- _WRITTEN TASK_:
Check each line of the listing for the word "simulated" and give only the number of lines that have it.
START RAW RECORDS
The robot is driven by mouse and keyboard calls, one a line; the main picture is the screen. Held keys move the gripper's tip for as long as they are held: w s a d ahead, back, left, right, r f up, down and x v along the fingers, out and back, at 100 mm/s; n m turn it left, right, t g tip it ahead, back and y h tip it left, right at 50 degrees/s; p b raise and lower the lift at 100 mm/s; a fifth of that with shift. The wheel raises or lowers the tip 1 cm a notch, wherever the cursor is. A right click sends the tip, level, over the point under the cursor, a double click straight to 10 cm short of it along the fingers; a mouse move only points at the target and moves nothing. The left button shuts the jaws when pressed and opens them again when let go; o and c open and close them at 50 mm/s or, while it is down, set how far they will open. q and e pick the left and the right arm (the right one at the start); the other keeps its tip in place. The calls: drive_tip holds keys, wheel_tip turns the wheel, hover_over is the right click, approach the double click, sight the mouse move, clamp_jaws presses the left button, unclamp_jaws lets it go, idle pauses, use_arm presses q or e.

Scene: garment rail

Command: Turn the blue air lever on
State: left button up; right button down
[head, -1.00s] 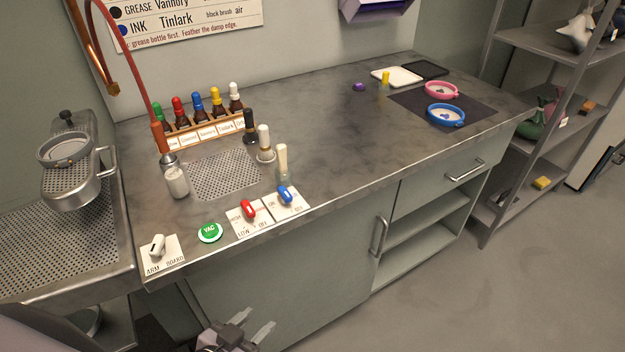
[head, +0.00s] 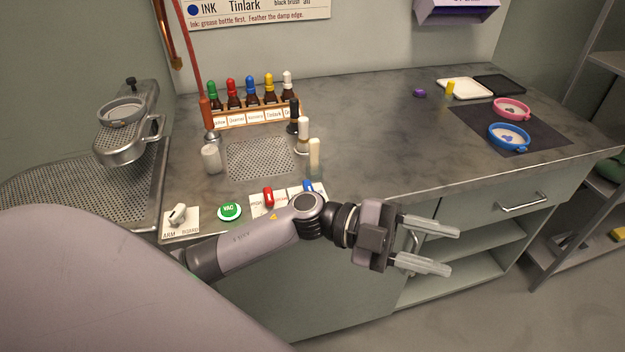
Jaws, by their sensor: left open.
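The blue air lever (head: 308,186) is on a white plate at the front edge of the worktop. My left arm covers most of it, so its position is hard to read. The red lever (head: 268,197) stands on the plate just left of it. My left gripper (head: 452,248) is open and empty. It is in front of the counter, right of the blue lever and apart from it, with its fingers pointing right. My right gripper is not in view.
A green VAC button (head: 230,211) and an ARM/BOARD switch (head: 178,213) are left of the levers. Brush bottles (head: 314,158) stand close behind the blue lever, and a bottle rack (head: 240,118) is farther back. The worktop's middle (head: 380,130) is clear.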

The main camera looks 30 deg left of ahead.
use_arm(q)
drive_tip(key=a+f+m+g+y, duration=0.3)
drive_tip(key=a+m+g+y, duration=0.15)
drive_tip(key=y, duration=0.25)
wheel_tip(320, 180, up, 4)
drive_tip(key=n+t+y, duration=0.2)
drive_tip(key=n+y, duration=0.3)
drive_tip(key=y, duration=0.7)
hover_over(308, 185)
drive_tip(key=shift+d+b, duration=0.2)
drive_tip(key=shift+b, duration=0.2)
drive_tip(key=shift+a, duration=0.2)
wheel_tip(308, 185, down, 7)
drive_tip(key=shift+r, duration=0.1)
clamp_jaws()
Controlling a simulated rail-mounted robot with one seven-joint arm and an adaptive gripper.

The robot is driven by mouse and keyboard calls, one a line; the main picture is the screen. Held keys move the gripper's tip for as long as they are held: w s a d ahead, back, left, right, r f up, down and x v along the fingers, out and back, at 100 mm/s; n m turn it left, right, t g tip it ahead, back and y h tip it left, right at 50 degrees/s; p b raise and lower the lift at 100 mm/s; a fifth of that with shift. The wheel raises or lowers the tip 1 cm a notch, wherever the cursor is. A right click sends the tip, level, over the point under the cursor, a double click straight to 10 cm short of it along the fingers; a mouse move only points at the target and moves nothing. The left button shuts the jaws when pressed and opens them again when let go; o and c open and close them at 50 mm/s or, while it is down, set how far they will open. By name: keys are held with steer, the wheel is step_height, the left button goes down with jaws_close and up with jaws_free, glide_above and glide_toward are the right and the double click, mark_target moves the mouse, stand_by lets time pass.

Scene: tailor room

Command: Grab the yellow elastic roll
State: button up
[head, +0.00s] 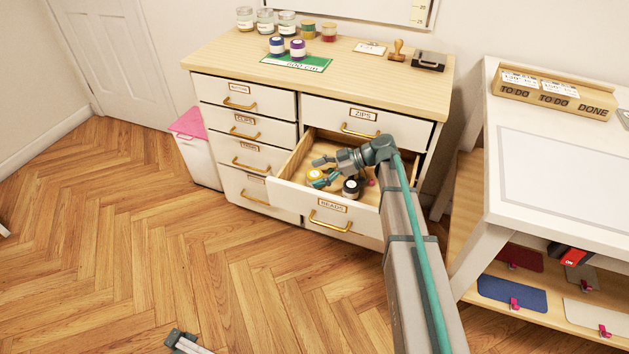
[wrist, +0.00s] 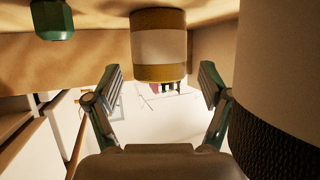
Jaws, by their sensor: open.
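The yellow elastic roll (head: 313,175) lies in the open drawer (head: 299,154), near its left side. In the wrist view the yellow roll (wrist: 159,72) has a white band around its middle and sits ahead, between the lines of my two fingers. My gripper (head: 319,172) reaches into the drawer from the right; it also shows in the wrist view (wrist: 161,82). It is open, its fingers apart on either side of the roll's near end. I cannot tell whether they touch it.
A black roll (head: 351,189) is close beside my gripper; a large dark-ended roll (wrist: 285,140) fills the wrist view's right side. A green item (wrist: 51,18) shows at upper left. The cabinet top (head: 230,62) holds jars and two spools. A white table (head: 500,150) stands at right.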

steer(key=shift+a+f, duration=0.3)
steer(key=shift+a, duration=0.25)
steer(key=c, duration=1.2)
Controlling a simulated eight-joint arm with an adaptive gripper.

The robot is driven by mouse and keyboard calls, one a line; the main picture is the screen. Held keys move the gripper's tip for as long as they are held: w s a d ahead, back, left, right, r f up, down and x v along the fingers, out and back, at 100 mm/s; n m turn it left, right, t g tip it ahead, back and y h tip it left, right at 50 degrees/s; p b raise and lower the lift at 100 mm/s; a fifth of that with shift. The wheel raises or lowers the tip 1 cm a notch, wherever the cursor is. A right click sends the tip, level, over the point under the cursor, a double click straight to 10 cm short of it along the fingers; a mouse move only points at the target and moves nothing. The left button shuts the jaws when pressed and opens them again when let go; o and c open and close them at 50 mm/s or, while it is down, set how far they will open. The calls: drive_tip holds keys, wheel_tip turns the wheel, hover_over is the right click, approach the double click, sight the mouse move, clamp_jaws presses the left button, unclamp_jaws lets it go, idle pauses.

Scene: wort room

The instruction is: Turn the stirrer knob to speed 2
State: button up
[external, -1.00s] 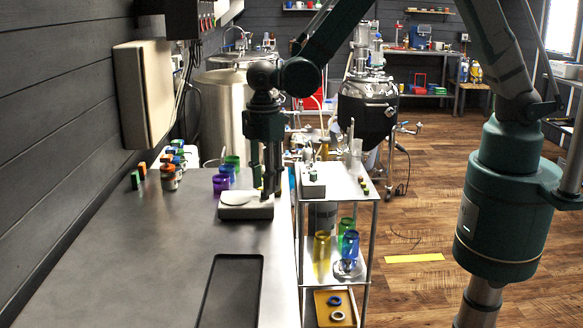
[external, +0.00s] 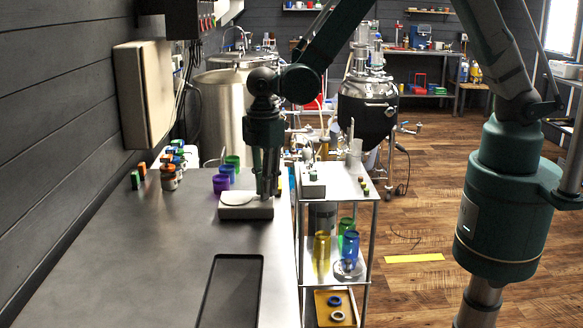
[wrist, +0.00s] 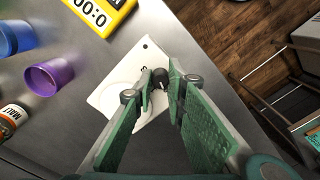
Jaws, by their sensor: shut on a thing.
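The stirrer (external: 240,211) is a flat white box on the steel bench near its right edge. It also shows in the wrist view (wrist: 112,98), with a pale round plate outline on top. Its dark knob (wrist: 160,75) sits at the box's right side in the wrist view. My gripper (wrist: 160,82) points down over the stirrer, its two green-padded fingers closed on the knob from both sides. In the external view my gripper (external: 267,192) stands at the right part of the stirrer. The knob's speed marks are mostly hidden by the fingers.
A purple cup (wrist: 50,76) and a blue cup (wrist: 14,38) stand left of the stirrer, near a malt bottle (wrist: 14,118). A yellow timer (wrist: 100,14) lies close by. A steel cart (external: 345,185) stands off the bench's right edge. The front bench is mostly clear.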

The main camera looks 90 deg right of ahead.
END RAW RECORDS
- _EXPECTED ANSWER_:
2